Instruction: Your task is to repeat the lines below exactly, excluding any pictures they contain.

Given material:
----

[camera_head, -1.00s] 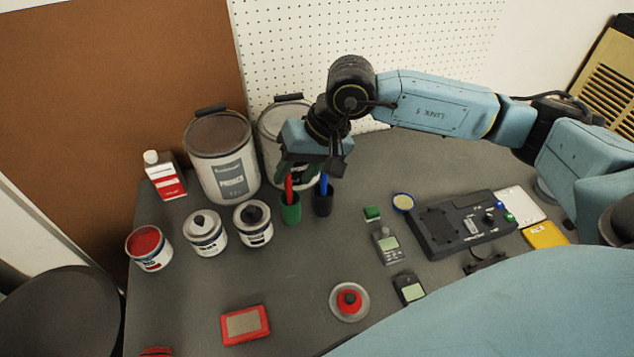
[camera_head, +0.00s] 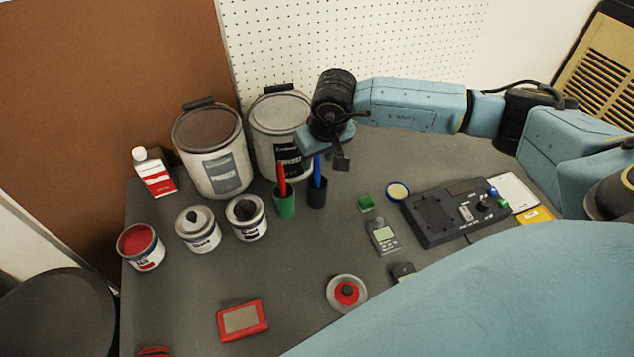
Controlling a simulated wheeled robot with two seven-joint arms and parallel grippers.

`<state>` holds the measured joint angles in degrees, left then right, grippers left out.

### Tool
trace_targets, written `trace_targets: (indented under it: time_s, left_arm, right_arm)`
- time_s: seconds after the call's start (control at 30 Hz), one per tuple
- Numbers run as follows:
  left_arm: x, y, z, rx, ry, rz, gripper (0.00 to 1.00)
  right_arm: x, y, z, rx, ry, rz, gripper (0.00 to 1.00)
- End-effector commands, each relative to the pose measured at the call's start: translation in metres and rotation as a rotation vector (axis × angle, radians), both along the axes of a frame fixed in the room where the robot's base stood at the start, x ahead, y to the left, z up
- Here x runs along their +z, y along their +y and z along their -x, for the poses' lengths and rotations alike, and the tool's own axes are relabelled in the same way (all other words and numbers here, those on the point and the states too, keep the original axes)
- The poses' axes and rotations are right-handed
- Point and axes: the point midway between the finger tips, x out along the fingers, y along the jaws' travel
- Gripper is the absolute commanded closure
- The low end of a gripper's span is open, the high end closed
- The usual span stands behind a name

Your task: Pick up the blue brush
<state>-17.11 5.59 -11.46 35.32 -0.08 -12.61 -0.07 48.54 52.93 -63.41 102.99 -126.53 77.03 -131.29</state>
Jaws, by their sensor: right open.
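The blue brush (camera_head: 317,171) stands upright in a small black cup (camera_head: 317,195) near the back of the table. A red brush (camera_head: 282,178) stands in a green cup (camera_head: 285,204) just left of it. My right gripper (camera_head: 326,150) is at the top of the blue brush, its body hiding the brush's upper end. It is open, and I cannot tell whether the brush is between the fingers. My left gripper is out of view.
Two large paint buckets (camera_head: 214,153) stand behind and left of the cups. Small paint cans (camera_head: 198,231) and a red-white bottle (camera_head: 154,172) are at the left. A meter (camera_head: 383,237) and a black device (camera_head: 455,213) lie at the right.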

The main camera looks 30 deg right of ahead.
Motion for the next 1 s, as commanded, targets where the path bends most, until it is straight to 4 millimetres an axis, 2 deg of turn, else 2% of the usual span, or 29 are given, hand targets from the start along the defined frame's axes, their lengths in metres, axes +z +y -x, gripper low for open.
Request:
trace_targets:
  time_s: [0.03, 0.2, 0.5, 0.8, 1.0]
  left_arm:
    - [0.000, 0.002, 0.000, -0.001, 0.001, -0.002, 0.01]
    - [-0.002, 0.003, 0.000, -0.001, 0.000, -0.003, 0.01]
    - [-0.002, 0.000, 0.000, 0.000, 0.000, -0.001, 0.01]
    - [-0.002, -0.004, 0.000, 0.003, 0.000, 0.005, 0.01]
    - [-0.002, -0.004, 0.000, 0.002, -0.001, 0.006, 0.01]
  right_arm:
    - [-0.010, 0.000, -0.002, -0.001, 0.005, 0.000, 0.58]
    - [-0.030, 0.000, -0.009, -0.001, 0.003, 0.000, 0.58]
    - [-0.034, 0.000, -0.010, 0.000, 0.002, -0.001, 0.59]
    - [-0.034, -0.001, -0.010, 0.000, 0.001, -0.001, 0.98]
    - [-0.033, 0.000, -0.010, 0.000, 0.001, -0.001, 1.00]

----

Finished exercise:
[camera_head, -1.00s] 
[camera_head, +0.00s] 
Controlling a simulated wheeled robot with two seven-joint arms and parallel grippers.

`<state>` holds the measured joint angles in degrees, left then right, grippers left out.

### Tool
trace_targets, written `trace_targets: (indented under it: time_s, left_arm, right_arm)`
- time_s: seconds after the call's start (control at 30 Hz), one per tuple
- Numbers run as follows:
  left_arm: x, y, z, rx, ry, rz, gripper (0.00 to 1.00)
  right_arm: x, y, z, rx, ry, rz, gripper (0.00 to 1.00)
- End-effector commands, each relative to the pose measured at the call's start: translation in metres and rotation as a rotation vector (axis × angle, radians), both along the axes of a frame fixed in the room where the robot's base stood at the start, x ahead, y to the left, z up
- Here x runs along their +z, y along their +y and z along their -x, for the poses' lengths and rotations alike, and the tool's own axes are relabelled in the same way (all other words and numbers here, those on the point and the states too, keep the original axes)
- The poses' axes and rotations are right-handed
- Point and axes: the point midway between the finger tips, x out along the fingers, y along the jaws' travel
- Gripper is the absolute commanded closure
- The low end of a gripper's span is open, the high end closed
- The usual span stands behind a name

Your task: Pick up the blue brush
<state>-17.11 5.59 -11.46 35.32 -0.08 -12.61 -0.07 48.54 52.93 -63.41 102.99 -126.53 77.03 -131.29</state>
Jaws, by their sensor: right open.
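The blue brush (camera_head: 317,171) stands upright in a small black cup (camera_head: 317,195) near the back of the table. A red brush (camera_head: 282,178) stands in a green cup (camera_head: 285,204) just left of it. My right gripper (camera_head: 326,150) is at the top of the blue brush, its body hiding the brush's upper end. It is open, and I cannot tell whether the brush is between the fingers. My left gripper is out of view.
Two large paint buckets (camera_head: 214,153) stand behind and left of the cups. Small paint cans (camera_head: 198,231) and a red-white bottle (camera_head: 154,172) are at the left. A meter (camera_head: 383,237) and a black device (camera_head: 455,213) lie at the right.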

The main camera looks 30 deg right of ahead.
Motion for the next 1 s, as commanded, targets where the path bends most, until it is straight to 4 millimetres an axis, 2 deg of turn, else 2% of the usual span, or 29 are given, hand targets from the start along the defined frame's axes, their lengths in metres, axes +z +y -x, gripper low for open.
Request:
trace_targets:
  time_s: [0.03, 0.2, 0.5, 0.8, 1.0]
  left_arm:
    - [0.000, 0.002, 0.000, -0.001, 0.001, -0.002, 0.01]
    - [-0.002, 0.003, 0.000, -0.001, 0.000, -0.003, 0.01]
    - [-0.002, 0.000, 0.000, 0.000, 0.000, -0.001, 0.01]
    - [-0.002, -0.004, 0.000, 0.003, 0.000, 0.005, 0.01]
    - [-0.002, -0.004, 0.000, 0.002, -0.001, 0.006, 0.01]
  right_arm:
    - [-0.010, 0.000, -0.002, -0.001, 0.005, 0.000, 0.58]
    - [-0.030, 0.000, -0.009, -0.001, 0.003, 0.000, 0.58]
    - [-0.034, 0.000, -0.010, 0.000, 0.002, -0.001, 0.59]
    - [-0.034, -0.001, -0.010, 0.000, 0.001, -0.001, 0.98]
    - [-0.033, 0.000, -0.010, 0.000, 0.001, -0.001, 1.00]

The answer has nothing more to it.